== EXERCISE BRIEF ==
Write out exactly, with no other output, the lines below from the one that contains "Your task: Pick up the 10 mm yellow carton" through the end.
= = = = =
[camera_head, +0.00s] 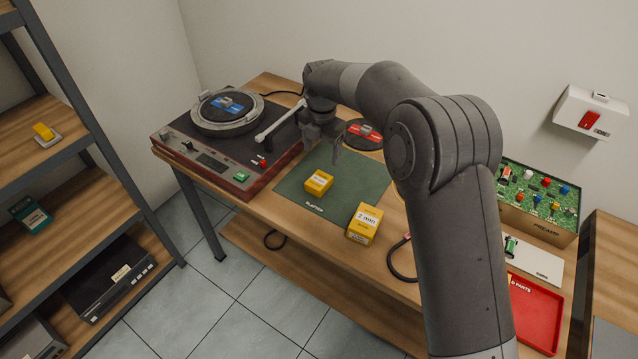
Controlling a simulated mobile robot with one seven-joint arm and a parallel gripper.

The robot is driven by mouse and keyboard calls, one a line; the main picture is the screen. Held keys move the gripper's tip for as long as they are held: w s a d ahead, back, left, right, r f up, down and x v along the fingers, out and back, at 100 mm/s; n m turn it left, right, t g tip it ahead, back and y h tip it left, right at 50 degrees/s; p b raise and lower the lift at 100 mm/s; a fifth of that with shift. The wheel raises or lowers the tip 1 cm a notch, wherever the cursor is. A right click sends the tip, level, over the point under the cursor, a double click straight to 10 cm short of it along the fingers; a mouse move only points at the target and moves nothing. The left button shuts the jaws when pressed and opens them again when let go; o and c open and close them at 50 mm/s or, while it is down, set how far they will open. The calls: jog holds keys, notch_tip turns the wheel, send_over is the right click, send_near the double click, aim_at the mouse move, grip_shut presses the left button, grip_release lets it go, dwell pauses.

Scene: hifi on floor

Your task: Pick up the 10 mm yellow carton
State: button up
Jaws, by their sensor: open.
= = = = =
== ANSWER BELOW ==
Your task: Pick up the 10 mm yellow carton
State: button up
Jaws, by their sensor: open.

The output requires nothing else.